The recently announced collaborative arrangement with Microsoft will presumably offer Photonic an interesting testbed for the new architecture. In a post on the Microsoft Azure Quantum Blog, Dennis Tom, the general manager for the company’s Azure Quantum division, said the two companies shared a mission to “unlock the next stages in quantum networking and empower the quantum computing ecosystem.”
The collaborative project will focus particularly on distribution of quantum entanglement across long distances, using photons and Microsoft’s global cloud infrastructure. The companies plan to proceed in three stages.
The first stage, according to Tom, will be achieving entanglement between two separate quantum devices via fiber optic links. The second will be developing a “never-before demonstrated quantum repeater” for the required interim storage of quantum information.

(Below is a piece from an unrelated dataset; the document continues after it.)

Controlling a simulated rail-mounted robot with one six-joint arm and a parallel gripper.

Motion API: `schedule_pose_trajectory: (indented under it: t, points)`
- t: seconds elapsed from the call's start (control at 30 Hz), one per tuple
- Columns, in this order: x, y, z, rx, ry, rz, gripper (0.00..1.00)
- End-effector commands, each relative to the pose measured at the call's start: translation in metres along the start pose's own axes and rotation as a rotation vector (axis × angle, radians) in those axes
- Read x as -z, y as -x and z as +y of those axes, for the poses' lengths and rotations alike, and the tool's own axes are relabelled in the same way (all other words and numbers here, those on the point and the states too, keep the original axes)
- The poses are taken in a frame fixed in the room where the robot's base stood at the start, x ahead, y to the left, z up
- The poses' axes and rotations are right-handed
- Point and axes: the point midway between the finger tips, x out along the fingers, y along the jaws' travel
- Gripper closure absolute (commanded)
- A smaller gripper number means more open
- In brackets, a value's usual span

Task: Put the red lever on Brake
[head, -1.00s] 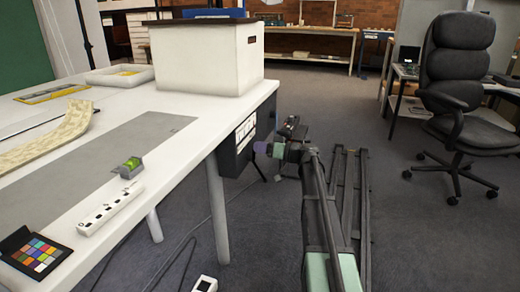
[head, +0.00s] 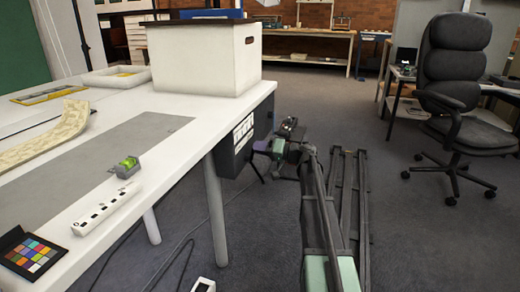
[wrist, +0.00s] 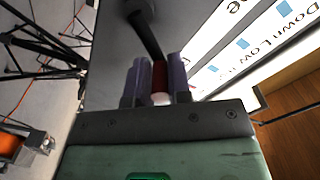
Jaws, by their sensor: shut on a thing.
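My gripper (wrist: 157,80) is shut on the red lever (wrist: 160,76) in the wrist view, with a purple finger on each side of its red grip. A dark rod runs from the grip up toward a dark panel (wrist: 105,60). To the right of the lever is a white label strip (wrist: 245,45) with blue squares; part of it reads "Down Low". The word Brake cannot be made out, so the lever's setting is unclear. In the head view, my gripper (head: 262,146) is beside the dark box (head: 240,145) under the table edge; the lever is too small to see there.
The white table (head: 165,125) fills the left, with a white carton (head: 205,60), a power strip (head: 105,207) and a colour chart (head: 33,250) on it. A table leg (head: 214,190) stands near my arm. An office chair (head: 455,100) is at the right, with open floor between.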

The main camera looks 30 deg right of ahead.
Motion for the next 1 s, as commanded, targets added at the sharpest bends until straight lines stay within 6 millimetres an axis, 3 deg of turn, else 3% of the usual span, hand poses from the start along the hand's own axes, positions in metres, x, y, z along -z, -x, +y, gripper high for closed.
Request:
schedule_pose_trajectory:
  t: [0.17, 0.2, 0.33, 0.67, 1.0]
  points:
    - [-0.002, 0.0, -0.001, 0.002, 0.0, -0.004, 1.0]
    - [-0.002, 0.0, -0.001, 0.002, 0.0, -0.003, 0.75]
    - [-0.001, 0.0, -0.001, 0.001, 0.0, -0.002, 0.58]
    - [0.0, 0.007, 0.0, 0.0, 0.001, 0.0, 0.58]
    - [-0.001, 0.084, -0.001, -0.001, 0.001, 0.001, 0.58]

And the final stage will focus on making the quantum repeater reliable, fault tolerant and operational in Microsoft’s cloud infrastructure, enabling “the ability to create a full-scale, global quantum internet.”
New funding
For Photonic, the recently announced US$100 million in new funding will help underwrite this ambitious roadmap. In addition to Microsoft, investors in the round included British Columbia Investment Management Corporation (BCI), the UK government’s National Security Strategic Investment Fund (NSSIF), Inovia Capital and Amadeus Capital Partners. The new tranche brings Photonic’s total funding to date to US$140 million.

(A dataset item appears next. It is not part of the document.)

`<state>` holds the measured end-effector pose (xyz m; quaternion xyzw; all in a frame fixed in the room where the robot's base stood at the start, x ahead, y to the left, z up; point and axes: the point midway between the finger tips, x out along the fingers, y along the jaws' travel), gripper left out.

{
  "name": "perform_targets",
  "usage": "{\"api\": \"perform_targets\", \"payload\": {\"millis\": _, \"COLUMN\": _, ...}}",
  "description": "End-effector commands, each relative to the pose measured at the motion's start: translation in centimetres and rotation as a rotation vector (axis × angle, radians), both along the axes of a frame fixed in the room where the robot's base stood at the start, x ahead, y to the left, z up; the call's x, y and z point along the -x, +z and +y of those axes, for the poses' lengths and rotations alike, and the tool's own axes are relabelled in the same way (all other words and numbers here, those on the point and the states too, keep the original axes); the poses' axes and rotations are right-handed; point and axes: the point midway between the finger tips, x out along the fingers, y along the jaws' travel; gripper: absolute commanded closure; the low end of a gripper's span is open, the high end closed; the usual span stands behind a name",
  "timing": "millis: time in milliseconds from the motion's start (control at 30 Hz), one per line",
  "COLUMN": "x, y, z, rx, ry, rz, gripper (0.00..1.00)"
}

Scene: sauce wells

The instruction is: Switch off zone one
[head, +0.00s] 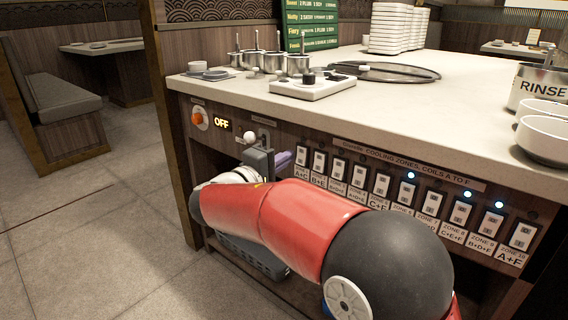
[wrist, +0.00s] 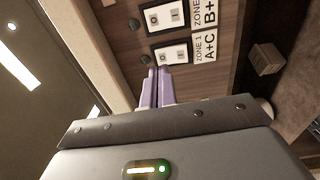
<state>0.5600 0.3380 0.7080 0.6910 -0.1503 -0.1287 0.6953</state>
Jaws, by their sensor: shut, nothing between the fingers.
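The zone 1 switch (head: 302,157) is the leftmost in the row on the counter's front panel, above a label reading A+C. In the wrist view the zone 1 switch (wrist: 171,54) is a white rocker plate in a dark frame, beside its label (wrist: 203,47). The small lamp (wrist: 145,59) next to it looks dark. My gripper (wrist: 160,72) has its purple fingers closed together, with the tips at the near edge of this switch; I cannot tell whether they touch it. In the head view my gripper (head: 284,158) is just left of the switch, partly hidden by my arm.
Several more zone switches run to the right, with blue lamps lit above three of them. An orange knob (head: 200,118) and a display reading OFF (head: 221,123) are at the left. The countertop (head: 400,120) overhangs the panel. A grey crate (head: 255,258) is below.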

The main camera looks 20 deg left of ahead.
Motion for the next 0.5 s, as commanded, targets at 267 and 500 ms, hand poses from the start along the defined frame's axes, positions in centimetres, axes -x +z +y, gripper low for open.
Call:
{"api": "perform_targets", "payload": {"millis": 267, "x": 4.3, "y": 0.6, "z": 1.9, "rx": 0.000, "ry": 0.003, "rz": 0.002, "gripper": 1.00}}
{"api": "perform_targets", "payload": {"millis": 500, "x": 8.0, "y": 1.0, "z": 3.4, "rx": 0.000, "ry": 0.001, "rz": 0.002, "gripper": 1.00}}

Photonic believes its silicon-centric vision of quantum computing and networking has the potential for applicability both in areas such as global internet cybersecurity (through quantum encryption) and for scientific applications in climate modeling, materials science and drug development. While acknowledging that the company’s target of scalable, distributed, fault-tolerant quantum computing within five years is “audacious,” CEO Terry believes that the firm’s new architecture “is uniquely positioned to reduce the world’s time horizon to practical and useful quantum computing and quantum networking.”